Second, the research also provides insight into the “background” of the relationship that users develop towards a particular software solution, which means that from this point of view, the research is also important for software developers. Third, as GIS is a very important source of information for companies in the current world, which also sets the goals of sustainable and environmental development, the results of our research are also important for companies to employ employees with a positive attitude towards geographic information systems, which can be intertwined with the ERP systems used by organizations, pursuing their sustainable and environmental goals.

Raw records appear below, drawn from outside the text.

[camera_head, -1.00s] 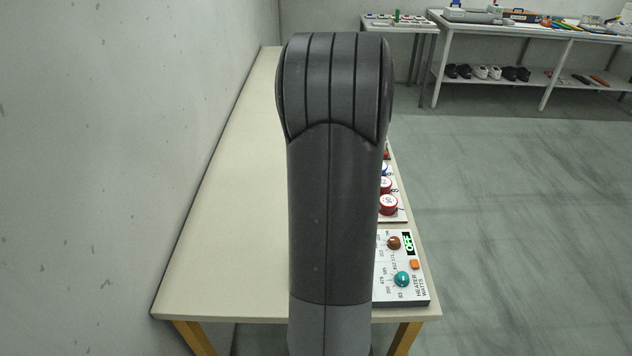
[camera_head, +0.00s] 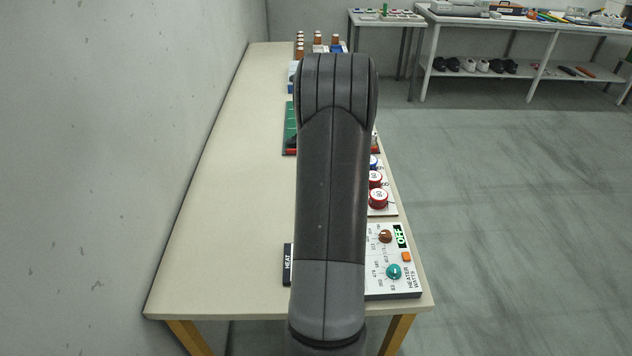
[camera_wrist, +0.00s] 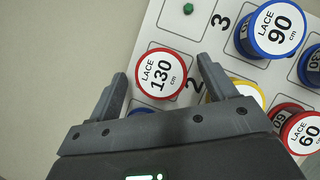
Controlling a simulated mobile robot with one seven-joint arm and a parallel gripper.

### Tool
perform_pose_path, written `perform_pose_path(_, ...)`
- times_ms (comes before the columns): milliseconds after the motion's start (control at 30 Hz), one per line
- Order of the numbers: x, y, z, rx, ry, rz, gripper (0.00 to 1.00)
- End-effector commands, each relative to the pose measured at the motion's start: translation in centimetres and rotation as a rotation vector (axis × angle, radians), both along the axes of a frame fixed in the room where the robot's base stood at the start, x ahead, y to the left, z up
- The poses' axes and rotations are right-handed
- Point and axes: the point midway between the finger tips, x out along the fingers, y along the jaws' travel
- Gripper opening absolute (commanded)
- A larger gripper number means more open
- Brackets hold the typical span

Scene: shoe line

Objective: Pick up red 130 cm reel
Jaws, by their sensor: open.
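The red 130 cm reel (camera_wrist: 160,74) stands on a white board (camera_wrist: 207,40) in the wrist view, its white top label reading "LACE 130 cm". My gripper (camera_wrist: 161,72) is open and empty. In the wrist view its two fingers show to the left and right of the red reel's lower part, and I cannot tell how high they are above it. In the head view my arm covers the gripper and much of the board. Two red reels (camera_head: 377,198) show there to the right of my arm, but I cannot tell their lengths.
In the wrist view a blue 90 cm reel (camera_wrist: 277,28) stands to the right, a red 60 cm reel (camera_wrist: 302,131) at lower right, and a yellow reel (camera_wrist: 236,90) partly behind the right finger. A heater box (camera_head: 395,277) stands nearer on the table (camera_head: 225,190). The table's left side is clear.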

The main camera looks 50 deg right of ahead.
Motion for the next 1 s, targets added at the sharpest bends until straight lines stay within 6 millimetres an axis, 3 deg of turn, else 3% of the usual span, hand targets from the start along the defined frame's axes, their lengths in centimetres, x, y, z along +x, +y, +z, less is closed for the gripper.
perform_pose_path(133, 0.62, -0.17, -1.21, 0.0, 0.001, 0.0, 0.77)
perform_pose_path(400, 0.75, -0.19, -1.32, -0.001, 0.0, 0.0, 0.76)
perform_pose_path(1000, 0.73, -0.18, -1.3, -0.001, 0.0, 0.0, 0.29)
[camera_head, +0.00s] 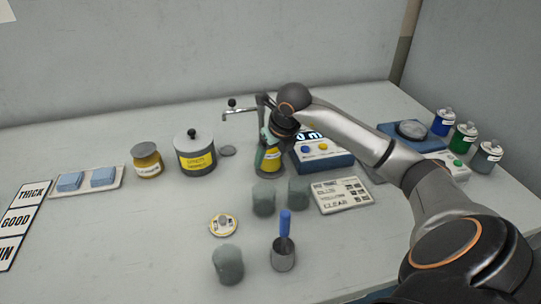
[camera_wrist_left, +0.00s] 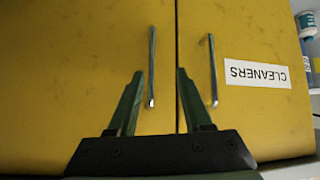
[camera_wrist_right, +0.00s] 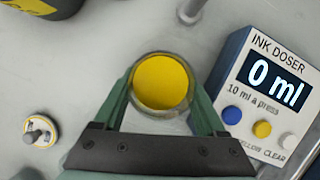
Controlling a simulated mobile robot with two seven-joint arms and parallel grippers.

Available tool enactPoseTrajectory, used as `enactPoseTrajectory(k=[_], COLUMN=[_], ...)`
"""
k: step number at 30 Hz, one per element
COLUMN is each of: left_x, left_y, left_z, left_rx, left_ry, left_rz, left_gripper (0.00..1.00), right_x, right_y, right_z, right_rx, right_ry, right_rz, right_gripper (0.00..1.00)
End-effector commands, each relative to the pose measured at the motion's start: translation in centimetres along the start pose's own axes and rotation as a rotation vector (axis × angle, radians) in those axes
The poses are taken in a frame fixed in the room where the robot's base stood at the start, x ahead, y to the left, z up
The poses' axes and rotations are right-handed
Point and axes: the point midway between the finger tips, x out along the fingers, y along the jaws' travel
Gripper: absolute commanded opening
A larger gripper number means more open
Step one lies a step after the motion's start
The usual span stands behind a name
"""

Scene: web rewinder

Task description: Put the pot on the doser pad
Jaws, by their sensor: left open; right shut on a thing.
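The pot (camera_wrist_right: 160,82) is an open, round, clear-walled cup showing yellow inside in the right wrist view. My right gripper (camera_wrist_right: 160,105) is shut on it, one finger on each side. The doser (camera_wrist_right: 268,95) reads 0 ml. My left gripper (camera_wrist_left: 160,90) is open and empty before a yellow cabinet.
A lidded yellow-label can (camera_head: 195,160) and a smaller yellow jar (camera_head: 147,163) stand left. Grey-green cylinders (camera_head: 228,265), a cup with a blue-handled tool (camera_head: 284,257) and a small round dial (camera_head: 223,224) lie in front. A metal spout (camera_head: 240,110) is behind.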

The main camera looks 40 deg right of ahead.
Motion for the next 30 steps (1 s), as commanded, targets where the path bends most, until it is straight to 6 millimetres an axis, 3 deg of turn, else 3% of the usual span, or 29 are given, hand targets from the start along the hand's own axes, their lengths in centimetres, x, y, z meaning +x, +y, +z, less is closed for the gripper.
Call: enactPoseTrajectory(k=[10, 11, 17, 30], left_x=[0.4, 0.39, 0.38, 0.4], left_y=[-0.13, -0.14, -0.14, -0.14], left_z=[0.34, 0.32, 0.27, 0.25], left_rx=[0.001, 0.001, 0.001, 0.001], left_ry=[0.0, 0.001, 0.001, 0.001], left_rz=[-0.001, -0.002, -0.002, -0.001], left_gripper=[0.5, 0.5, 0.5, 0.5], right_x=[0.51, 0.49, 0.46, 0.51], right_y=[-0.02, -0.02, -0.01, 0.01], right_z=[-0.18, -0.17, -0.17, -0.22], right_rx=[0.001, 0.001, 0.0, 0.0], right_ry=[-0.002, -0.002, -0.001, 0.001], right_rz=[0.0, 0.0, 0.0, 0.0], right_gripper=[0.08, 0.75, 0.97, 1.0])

Although our study was not conducted on the sample of users in companies, but on the sample of e-business students in the final year of their study (where they have been using ERP systems with GIS modules and basic knowledge of business processes), it gives preliminary insight into the perception and attitudes of users using GIS in the business environment. Conclusions gained can be the basis for in-depth research in which employees who are using GIS modules integrated to ERP systems in companies have to be included. Related to this, our study could be considered a preliminary study. To get an in-depth insight into acceptance of GIS modules integrated to ERP systems, similar studies in companies have to be conducted.

The limitation of our research is that it was conducted on a sample of students, and different results may be revealed with different age groups of users and by users with more advanced knowledge of business processes and GIS functionality. Some researchers (e.g., [61,127,128]) pointed out that the results of studies have shown that age significantly influences the interaction with technology. We can also assume that a different level of knowledge is needed to use GIS modules in daily business activities influences the interaction with systems used.